I also tried changing the sine frequency to alter the RPMs and the motor responded nicely. I did notice however in 45RPM mode the motor had a problem in starting it's rotation. As soon as I gave it a bit of a spin it would run nicely. This likely means that I should add an acceleration routine to the controller software to help the motor spin up, especially for the 45 RPM mode. I also noted that the motor was spinning backwards, no big problem, just reverse the hookup of sine A & B outputs, but I will look into the software too, could be I incorrectly calculated the direction of phase shift of sine B, which would easily be corrected by changing the subtraction to addition or vice versa, which ever is currently in the code. Will test that in the next couple of days.
Next, will have to improve the heatsink, I have been holding off on getting a good one together but I did notice the small aluminum plate I was using getting a bit too warm, so will have to find an appropriate one. Then I just need to hook it up fully and spin some vinyl. I do want to do some restoration and upgrading of the Ariston at this point too, so I may do this before putting the unit back into full operation.

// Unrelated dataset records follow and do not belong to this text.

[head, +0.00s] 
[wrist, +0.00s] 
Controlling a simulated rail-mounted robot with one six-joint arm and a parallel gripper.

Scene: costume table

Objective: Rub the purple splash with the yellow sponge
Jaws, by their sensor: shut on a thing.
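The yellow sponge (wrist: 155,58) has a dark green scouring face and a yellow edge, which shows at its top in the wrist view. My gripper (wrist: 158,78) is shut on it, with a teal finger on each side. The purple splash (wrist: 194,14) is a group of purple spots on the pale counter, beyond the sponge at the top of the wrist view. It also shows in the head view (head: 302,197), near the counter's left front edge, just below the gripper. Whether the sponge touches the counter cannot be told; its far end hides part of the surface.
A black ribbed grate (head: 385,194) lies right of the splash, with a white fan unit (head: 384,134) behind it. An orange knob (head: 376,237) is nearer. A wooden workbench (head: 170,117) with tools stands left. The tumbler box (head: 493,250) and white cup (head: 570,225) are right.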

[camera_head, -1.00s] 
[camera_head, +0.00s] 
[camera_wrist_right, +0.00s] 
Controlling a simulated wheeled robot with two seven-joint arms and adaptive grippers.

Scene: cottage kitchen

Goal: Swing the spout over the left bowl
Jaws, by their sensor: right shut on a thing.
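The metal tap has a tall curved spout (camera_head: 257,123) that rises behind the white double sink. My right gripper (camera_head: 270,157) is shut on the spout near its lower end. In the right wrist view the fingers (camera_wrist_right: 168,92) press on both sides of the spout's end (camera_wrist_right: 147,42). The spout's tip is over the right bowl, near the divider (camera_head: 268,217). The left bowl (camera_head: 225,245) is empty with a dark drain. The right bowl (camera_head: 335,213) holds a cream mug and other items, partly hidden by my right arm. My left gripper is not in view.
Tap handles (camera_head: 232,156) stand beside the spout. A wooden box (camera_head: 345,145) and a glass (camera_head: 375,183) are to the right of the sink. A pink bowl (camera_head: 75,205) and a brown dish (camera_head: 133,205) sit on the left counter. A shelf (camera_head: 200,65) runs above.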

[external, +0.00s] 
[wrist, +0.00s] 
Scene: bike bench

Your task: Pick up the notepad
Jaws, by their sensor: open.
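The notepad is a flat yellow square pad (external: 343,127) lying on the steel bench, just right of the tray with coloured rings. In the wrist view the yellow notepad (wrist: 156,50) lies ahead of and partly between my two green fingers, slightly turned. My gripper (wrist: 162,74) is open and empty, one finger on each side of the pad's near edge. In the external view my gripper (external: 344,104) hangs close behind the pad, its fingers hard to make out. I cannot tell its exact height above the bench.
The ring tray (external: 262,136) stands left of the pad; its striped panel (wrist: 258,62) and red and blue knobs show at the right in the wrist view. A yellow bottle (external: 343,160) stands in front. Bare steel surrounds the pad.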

Thanks for tuning in, keep checking back!
If you have any questions, feel free to leave it in the comments.
Monday, 28 May 2012
|Ver. 2 PCB on test bed.|
Just a brief update on the tests with PCB Ver. 2 for those following. I have fully connected the op-amps and output transformers and the waveforms look excellent.
They are very clean, stable and no signs of noise or ripple. So far thumbs up. You can see the new layout in the photo above.
|Scope shot of dual sine waves at 60Hz|
I will now have to proceed to rewiring my turntable for dual power, for each coil, and drive the turntable motor. May take a few days, I have to clear some space on my makeshift bench.
So far no tweaking of any components was necessary, so values look acceptable, at least before load and current testing starts.